What to produce: Reproduce the data exactly.

Input data:
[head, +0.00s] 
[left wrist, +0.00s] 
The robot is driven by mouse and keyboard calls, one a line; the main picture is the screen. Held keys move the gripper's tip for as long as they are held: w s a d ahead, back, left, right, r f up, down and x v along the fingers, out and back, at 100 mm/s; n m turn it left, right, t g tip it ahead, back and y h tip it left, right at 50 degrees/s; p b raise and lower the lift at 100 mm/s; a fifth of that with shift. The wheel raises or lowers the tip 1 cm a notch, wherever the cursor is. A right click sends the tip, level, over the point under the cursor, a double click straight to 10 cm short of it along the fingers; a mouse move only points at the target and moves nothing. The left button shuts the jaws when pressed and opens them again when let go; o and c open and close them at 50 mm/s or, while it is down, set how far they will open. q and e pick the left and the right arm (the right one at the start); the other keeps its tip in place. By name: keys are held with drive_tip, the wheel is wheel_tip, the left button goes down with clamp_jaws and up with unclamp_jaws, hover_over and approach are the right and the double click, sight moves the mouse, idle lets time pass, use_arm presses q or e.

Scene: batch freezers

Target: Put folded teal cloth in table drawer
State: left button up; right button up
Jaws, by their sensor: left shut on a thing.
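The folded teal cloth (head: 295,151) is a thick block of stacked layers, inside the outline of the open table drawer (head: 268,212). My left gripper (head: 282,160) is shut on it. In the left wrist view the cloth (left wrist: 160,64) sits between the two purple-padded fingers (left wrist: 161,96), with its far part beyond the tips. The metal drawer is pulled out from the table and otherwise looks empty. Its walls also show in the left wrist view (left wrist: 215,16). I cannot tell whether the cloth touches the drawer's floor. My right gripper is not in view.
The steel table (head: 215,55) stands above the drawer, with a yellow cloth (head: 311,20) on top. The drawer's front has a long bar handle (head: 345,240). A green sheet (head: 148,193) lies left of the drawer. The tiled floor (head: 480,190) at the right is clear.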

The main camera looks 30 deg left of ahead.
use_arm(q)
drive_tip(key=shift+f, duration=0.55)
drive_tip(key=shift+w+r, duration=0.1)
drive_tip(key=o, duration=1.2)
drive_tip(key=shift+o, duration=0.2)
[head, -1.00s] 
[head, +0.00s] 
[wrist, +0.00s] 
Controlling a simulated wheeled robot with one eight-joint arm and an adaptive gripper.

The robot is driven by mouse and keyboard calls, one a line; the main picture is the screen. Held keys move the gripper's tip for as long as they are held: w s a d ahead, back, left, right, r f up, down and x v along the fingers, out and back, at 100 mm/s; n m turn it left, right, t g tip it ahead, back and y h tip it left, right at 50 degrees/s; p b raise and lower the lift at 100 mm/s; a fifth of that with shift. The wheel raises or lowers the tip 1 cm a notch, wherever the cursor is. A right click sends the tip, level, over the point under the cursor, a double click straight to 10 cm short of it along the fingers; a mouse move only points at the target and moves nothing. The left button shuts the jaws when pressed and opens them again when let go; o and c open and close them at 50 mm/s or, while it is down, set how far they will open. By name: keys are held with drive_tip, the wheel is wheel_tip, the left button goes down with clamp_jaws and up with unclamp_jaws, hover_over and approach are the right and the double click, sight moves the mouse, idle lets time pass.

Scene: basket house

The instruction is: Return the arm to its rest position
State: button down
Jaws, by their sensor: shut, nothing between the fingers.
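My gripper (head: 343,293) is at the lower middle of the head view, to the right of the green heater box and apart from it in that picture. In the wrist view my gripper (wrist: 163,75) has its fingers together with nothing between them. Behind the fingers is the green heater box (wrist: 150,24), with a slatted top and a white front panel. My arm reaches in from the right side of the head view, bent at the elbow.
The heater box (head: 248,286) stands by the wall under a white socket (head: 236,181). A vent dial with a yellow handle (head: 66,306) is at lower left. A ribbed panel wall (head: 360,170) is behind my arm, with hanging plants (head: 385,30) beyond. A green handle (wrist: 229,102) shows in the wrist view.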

Complete response:
[head, +0.00s] 
[left wrist, +0.00s] 
The robot is driven by mouse and keyboard calls, one a line; the main picture is the screen. Held keys move the gripper's tip for as long as they are held: w s a d ahead, back, left, right, r f up, down and x v along the fingers, out and back, at 100 mm/s; n m turn it left, right, t g tip it ahead, back and y h tip it left, right at 50 degrees/s; p b raise and lower the lift at 100 mm/s; a fifth of that with shift. The wheel raises or lowers the tip 1 cm a notch, wherever the cursor is. A right click sends the tip, level, over the point under the cursor, a double click straight to 10 cm short of it along the fingers; a mouse move only points at the target and moves nothing. The left button shuts the jaws when pressed and opens them again when let go; o and c open and close them at 50 mm/s or, while it is down, set how far they will open. q and e pick the left and the right arm (the right one at the start); the other keeps its tip in place. By name: keys are held with drive_tip, the wheel is wheel_tip, the left button goes down with clamp_jaws and up with unclamp_jaws, hover_over and approach are the right and the double click, sight moves the mouse, idle lets time pass, use_arm presses q or e.

Scene: batch freezers

Target: Put folded teal cloth in table drawer
State: left button up; right button up
Jaws, by their sensor: left shut on a thing.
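The folded teal cloth (head: 295,151) is a thick block of stacked layers, inside the outline of the open table drawer (head: 268,212). My left gripper (head: 282,160) is shut on it. In the left wrist view the cloth (left wrist: 160,64) sits between the two purple-padded fingers (left wrist: 161,96), with its far part beyond the tips. The metal drawer is pulled out from the table and otherwise looks empty. Its walls also show in the left wrist view (left wrist: 215,16). I cannot tell whether the cloth touches the drawer's floor. My right gripper is not in view.
The steel table (head: 215,55) stands above the drawer, with a yellow cloth (head: 311,20) on top. The drawer's front has a long bar handle (head: 345,240). A green sheet (head: 148,193) lies left of the drawer. The tiled floor (head: 480,190) at the right is clear.

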The main camera looks 30 deg left of ahead.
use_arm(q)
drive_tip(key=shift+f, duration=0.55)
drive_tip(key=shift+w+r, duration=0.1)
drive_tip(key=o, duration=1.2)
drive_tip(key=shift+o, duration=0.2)
[head, -1.00s] 
[head, +0.00s] 
[wrist, +0.00s] 
Controlling a simulated wheeled robot with one eight-joint arm and an adaptive gripper.

The robot is driven by mouse and keyboard calls, one a line; the main picture is the screen. Held keys move the gripper's tip for as long as they are held: w s a d ahead, back, left, right, r f up, down and x v along the fingers, out and back, at 100 mm/s; n m turn it left, right, t g tip it ahead, back and y h tip it left, right at 50 degrees/s; p b raise and lower the lift at 100 mm/s; a fifth of that with shift. The wheel raises or lowers the tip 1 cm a notch, wherever the cursor is. A right click sends the tip, level, over the point under the cursor, a double click straight to 10 cm short of it along the fingers; a mouse move only points at the target and moves nothing. The left button shuts the jaws when pressed and opens them again when let go; o and c open and close them at 50 mm/s or, while it is down, set how far they will open. By name: keys are held with drive_tip, the wheel is wheel_tip, the left button goes down with clamp_jaws and up with unclamp_jaws, hover_over and approach are the right and the double click, sight moves the mouse, idle lets time pass.

Scene: basket house

The instruction is: Return the arm to its rest position
State: button down
Jaws, by their sensor: shut, nothing between the fingers.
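My gripper (head: 343,293) is at the lower middle of the head view, to the right of the green heater box and apart from it in that picture. In the wrist view my gripper (wrist: 163,75) has its fingers together with nothing between them. Behind the fingers is the green heater box (wrist: 150,24), with a slatted top and a white front panel. My arm reaches in from the right side of the head view, bent at the elbow.
The heater box (head: 248,286) stands by the wall under a white socket (head: 236,181). A vent dial with a yellow handle (head: 66,306) is at lower left. A ribbed panel wall (head: 360,170) is behind my arm, with hanging plants (head: 385,30) beyond. A green handle (wrist: 229,102) shows in the wrist view.

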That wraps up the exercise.